Both the line containing "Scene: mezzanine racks" and the line containing "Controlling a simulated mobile" are part of the range to copy, along with every line between them. Copy it exactly and leave out the pictures.
start Extracted records
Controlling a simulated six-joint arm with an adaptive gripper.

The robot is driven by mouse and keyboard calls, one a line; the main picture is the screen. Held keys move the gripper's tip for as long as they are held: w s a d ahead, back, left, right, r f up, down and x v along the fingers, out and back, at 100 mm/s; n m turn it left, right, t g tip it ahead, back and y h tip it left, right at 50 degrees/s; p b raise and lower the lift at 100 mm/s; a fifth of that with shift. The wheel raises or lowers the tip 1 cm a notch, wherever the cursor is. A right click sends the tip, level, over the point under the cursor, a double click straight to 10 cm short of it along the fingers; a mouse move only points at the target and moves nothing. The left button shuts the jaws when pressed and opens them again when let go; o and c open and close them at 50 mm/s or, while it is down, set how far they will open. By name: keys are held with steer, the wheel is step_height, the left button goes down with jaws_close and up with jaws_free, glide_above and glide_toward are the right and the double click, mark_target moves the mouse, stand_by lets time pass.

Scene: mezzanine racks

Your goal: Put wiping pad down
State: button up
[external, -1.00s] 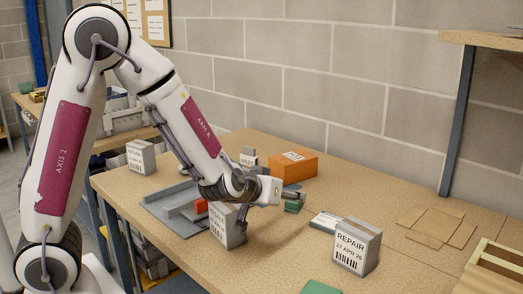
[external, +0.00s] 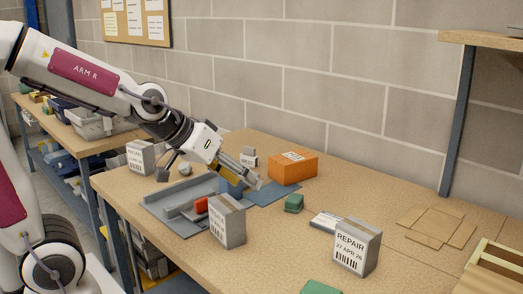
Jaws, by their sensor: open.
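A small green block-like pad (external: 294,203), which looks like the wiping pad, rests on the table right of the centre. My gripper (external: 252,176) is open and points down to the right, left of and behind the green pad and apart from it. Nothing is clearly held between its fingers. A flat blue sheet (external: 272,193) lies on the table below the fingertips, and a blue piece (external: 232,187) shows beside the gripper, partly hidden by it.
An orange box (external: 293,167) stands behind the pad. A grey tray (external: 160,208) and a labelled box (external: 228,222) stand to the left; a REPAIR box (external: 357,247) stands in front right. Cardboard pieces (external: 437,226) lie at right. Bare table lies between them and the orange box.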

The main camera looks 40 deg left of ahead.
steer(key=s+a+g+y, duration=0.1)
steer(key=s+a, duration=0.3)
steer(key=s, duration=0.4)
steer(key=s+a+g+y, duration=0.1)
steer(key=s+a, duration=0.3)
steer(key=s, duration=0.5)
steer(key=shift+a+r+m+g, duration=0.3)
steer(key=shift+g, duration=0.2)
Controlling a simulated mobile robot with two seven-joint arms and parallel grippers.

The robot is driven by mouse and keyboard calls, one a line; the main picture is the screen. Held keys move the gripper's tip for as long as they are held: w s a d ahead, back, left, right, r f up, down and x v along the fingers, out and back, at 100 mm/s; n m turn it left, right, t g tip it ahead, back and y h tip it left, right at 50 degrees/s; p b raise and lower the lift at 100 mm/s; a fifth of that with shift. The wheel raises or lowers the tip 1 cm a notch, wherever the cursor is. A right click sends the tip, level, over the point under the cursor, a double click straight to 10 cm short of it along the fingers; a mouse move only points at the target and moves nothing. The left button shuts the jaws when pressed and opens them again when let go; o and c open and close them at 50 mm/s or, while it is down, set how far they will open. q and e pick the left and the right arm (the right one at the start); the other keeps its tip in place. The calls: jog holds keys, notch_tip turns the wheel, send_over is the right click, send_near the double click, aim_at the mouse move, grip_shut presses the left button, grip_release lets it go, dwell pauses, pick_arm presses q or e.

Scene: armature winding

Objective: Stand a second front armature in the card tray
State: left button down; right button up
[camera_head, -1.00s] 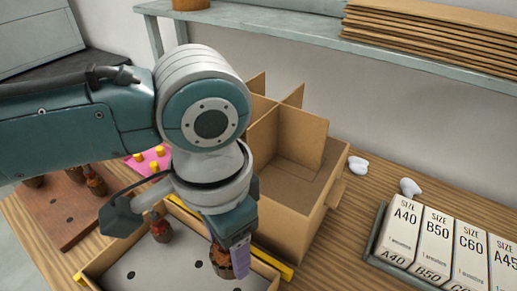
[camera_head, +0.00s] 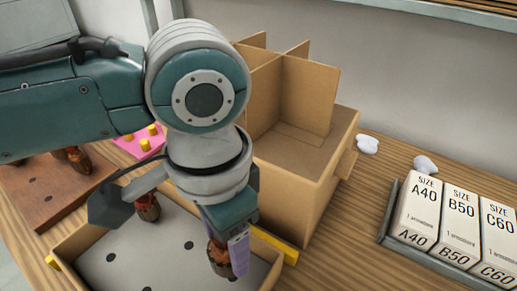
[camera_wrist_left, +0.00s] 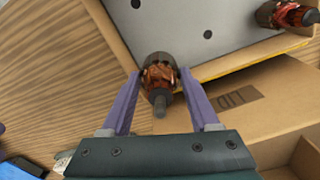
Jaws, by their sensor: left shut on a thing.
end Extracted records
## Exercise answer
Scene: mezzanine racks

Your goal: Put wiping pad down
State: button up
[external, -1.00s] 
[external, +0.00s] 
Jaws, by their sensor: open.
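A small green block-like pad (external: 294,203), which looks like the wiping pad, rests on the table right of the centre. My gripper (external: 252,176) is open and points down to the right, left of and behind the green pad and apart from it. Nothing is clearly held between its fingers. A flat blue sheet (external: 272,193) lies on the table below the fingertips, and a blue piece (external: 232,187) shows beside the gripper, partly hidden by it.
An orange box (external: 293,167) stands behind the pad. A grey tray (external: 160,208) and a labelled box (external: 228,222) stand to the left; a REPAIR box (external: 357,247) stands in front right. Cardboard pieces (external: 437,226) lie at right. Bare table lies between them and the orange box.

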The main camera looks 40 deg left of ahead.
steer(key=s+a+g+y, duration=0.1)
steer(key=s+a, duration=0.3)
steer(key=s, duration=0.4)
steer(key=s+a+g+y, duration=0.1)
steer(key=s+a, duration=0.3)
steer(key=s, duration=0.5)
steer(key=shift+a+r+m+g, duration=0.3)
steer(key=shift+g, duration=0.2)
Controlling a simulated mobile robot with two seven-joint arms and parallel grippers.

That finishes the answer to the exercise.